Five ways to strengthen trust in digital government: Lessons from Serbia

World Bank Blogs – Eurasian Perspectives

Five Ways to Strengthen Trust in Digital Government: Lessons from Serbia

Published on March 19, 2026, this World Bank blog post examines how Serbia built citizen trust in digital government services. Governments across Europe are accelerating the digitalization of public services, adopting technologies such as online platforms, digital IDs, and artificial intelligence to enable faster and more accessible services. However, technology alone is not sufficient. Through the World Bank-supported Enabling Digital Governance Project (EDGE), Serbia developed a multi-layered data security training program to meet the needs of everyone from entry-level staff to senior executives. The authors distill this experience into five practical lessons.
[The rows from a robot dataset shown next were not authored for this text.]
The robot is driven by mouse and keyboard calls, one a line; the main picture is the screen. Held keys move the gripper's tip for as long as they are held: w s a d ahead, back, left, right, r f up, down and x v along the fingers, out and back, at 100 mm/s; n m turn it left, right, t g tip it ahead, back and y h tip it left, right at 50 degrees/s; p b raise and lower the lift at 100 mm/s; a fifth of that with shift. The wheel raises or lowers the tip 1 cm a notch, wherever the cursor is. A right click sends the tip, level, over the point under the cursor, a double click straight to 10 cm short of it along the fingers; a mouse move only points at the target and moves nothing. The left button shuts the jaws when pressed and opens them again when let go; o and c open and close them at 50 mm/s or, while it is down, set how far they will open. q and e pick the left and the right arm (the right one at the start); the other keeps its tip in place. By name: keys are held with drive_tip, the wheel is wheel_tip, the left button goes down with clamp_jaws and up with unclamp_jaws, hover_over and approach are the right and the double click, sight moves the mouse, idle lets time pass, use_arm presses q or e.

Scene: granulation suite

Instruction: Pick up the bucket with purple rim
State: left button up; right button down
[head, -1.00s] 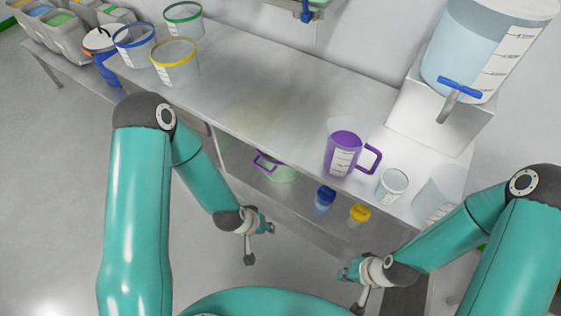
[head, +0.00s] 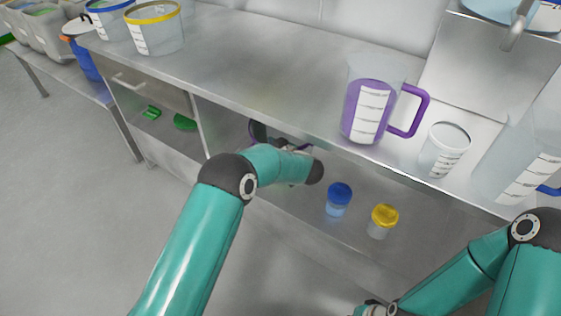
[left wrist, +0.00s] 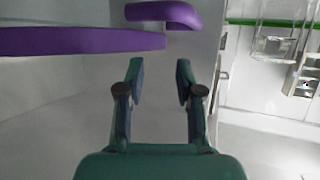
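The bucket with purple rim stands on the lower shelf under the counter, mostly hidden by my left arm in the head view; only a bit of its purple rim (head: 251,131) shows. In the left wrist view, the purple rim (left wrist: 80,41) runs in from the left, and a purple handle-like piece (left wrist: 165,14) lies beyond the fingertips. My left gripper (left wrist: 160,72) is open with nothing between its fingers. In the head view my left gripper (head: 268,138) reaches into the shelf at the bucket, partly hidden. My right gripper (head: 372,308) is cut by the bottom edge; its fingers are unclear.
A blue-lidded jar (head: 339,199) and a yellow-lidded jar (head: 382,221) stand on the shelf right of my left arm. The counter (head: 270,65) above holds a purple jug (head: 368,108) near its front edge. A shelf divider (head: 200,125) stands left of the bucket.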

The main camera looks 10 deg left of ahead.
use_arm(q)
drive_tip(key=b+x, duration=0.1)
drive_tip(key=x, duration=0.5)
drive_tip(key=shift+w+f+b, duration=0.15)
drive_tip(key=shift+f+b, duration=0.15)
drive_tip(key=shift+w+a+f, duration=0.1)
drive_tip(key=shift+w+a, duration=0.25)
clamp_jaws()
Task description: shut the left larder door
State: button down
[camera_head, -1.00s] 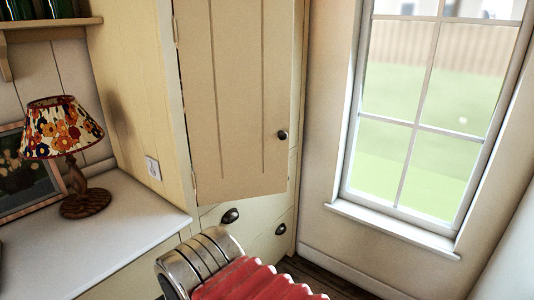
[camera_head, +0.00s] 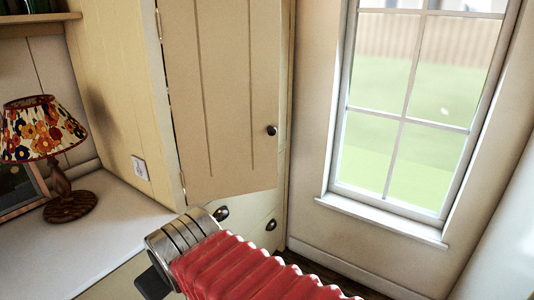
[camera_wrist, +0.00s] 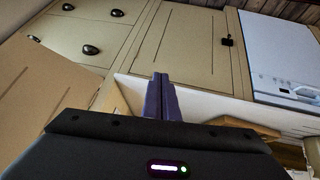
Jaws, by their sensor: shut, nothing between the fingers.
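The cream larder door (camera_head: 225,100) stands ajar in the head view, hinged on its left edge, its lower edge out in front of the drawers. Its dark round knob (camera_head: 271,130) is near the right edge. In the wrist view, a tan panel (camera_wrist: 45,85) at the left is probably this door. My gripper (camera_wrist: 160,80) shows there as two dark purple fingers pressed together and empty, to the right of that panel with no clear contact. In the head view my red-sleeved arm is below the door; the fingertips are out of sight.
Drawers with dark cup pulls (camera_head: 221,213) are below the door. A white worktop (camera_head: 110,215) with a flowered lamp (camera_head: 42,135) is at the left. A window (camera_head: 420,110) with a sill is at the right. The wrist view shows a cupboard door (camera_wrist: 190,45) and a white appliance (camera_wrist: 280,55).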

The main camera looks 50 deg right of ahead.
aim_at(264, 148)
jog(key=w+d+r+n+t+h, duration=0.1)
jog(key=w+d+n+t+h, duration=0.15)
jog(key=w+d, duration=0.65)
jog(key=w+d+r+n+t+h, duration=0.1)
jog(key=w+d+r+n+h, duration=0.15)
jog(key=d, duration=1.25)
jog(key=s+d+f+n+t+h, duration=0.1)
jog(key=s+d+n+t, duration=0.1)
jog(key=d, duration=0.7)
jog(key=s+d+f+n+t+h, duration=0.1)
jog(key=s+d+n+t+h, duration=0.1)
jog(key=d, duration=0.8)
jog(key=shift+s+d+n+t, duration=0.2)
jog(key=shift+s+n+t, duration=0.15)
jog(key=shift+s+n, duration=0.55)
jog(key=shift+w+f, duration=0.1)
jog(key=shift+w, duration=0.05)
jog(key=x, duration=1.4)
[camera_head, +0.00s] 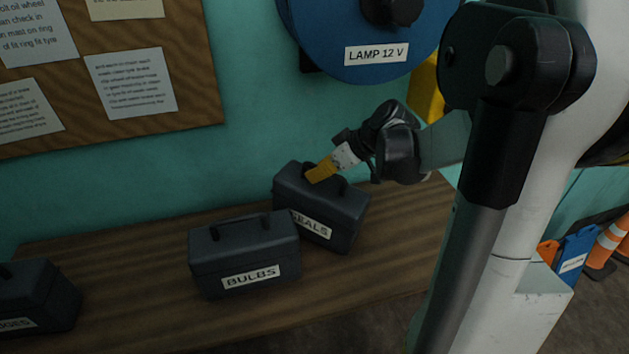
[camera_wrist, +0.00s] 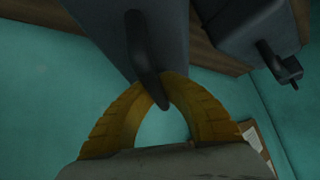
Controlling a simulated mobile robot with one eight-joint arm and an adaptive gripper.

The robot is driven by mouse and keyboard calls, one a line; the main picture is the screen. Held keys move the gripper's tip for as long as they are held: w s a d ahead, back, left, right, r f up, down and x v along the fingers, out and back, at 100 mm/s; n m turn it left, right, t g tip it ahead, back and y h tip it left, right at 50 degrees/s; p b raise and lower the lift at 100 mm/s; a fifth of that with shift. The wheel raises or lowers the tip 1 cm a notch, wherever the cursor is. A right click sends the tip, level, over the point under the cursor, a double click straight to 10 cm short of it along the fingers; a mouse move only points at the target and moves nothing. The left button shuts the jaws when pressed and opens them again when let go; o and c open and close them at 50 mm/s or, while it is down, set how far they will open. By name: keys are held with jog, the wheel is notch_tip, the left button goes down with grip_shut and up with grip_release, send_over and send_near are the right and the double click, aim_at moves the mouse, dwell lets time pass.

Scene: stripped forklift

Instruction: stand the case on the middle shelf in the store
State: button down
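A dark grey case labelled SEALS (camera_head: 346,213) is on the wooden bench, turned at an angle. My gripper (camera_head: 322,174) reaches it from the upper right with yellow fingers. In the wrist view the fingers (camera_wrist: 160,88) close in an arch with their tips against both sides of the case's handle (camera_wrist: 140,50). The case body (camera_wrist: 95,25) fills the top of that view. I cannot see a gap between the case and the bench. A case labelled BULBS (camera_head: 245,262) stands in front and to the left. No store or shelf is in view.
Another dark case (camera_head: 38,295) is at the bench's left end. The bench (camera_head: 130,265) is bare between it and BULBS. A blue reel labelled LAMP 12 V (camera_head: 335,30) hangs on the wall above. A notice board (camera_head: 190,60) is at upper left. Orange-and-white cones (camera_head: 610,240) stand at right.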

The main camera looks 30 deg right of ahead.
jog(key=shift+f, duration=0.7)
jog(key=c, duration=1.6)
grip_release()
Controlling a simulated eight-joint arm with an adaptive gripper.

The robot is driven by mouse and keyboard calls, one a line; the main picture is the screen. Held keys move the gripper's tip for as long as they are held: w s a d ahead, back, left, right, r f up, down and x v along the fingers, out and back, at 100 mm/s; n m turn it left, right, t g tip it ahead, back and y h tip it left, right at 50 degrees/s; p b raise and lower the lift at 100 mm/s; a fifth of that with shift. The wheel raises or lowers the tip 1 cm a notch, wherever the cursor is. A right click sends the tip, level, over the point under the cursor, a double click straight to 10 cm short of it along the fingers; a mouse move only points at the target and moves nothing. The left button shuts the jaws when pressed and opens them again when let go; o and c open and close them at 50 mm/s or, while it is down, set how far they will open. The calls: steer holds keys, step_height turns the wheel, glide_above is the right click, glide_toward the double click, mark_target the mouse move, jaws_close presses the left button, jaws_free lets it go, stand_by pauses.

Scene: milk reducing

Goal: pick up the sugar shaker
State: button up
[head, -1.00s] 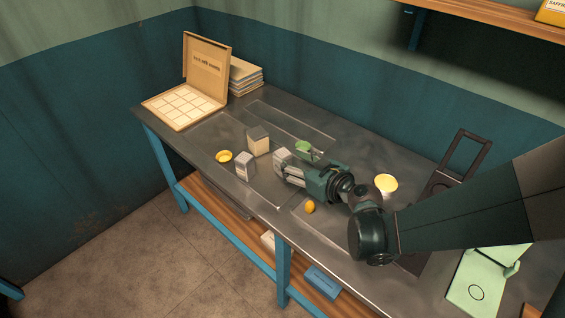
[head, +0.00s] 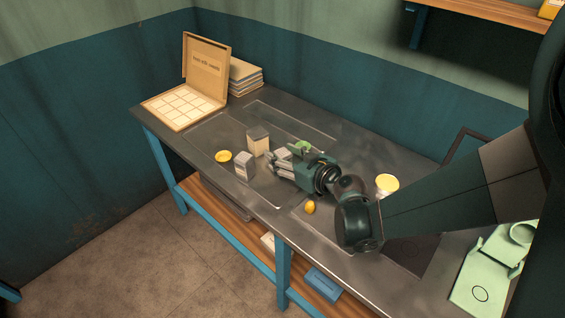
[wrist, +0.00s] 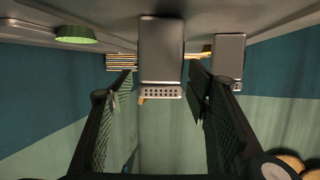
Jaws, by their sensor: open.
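A grey shaker (wrist: 160,55) with a perforated cap shows in the middle of the wrist view, which is upside down. I take it for the sugar shaker. In the head view it is a pale grey block (head: 283,153) partly hidden by my gripper. My gripper (head: 272,163) is low over the table, pointing left, open and empty. In the wrist view its fingers (wrist: 163,85) stand on either side of the shaker, with a visible gap on both sides.
A similar grey container (head: 244,166) and a tan box (head: 258,142) stand close left of my gripper. A green bowl (wrist: 76,36) is just beside the gripper. A lemon-like yellow thing (head: 310,207) and a cup (head: 387,185) lie behind it.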

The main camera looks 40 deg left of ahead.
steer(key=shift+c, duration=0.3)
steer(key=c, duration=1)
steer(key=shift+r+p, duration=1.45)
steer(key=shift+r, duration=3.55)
Raising Awareness and Tailoring Training

As public services increasingly move online, civil servants (not only IT staff but also clerks and teachers) find themselves managing extremely sensitive personal data as part of their daily routines. Data security incidents are not necessarily the result of malicious intent but often simple human error due to lack of awareness. To address this, Serbia trained over 4,000 public servants on data protection and cybersecurity, shifting toward a culture where information security is embedded across the public sector.

In addition, a one-size-fits-all approach proved inadequate. The government co-designed data security training programs with public servants, thinking of them as “users” and building the curriculum and format around their specific knowledge gaps and needs. Short online modules served frontline staff, while senior leaders completed crisis simulation exercises. Several programs saw demand far exceeding initial targets.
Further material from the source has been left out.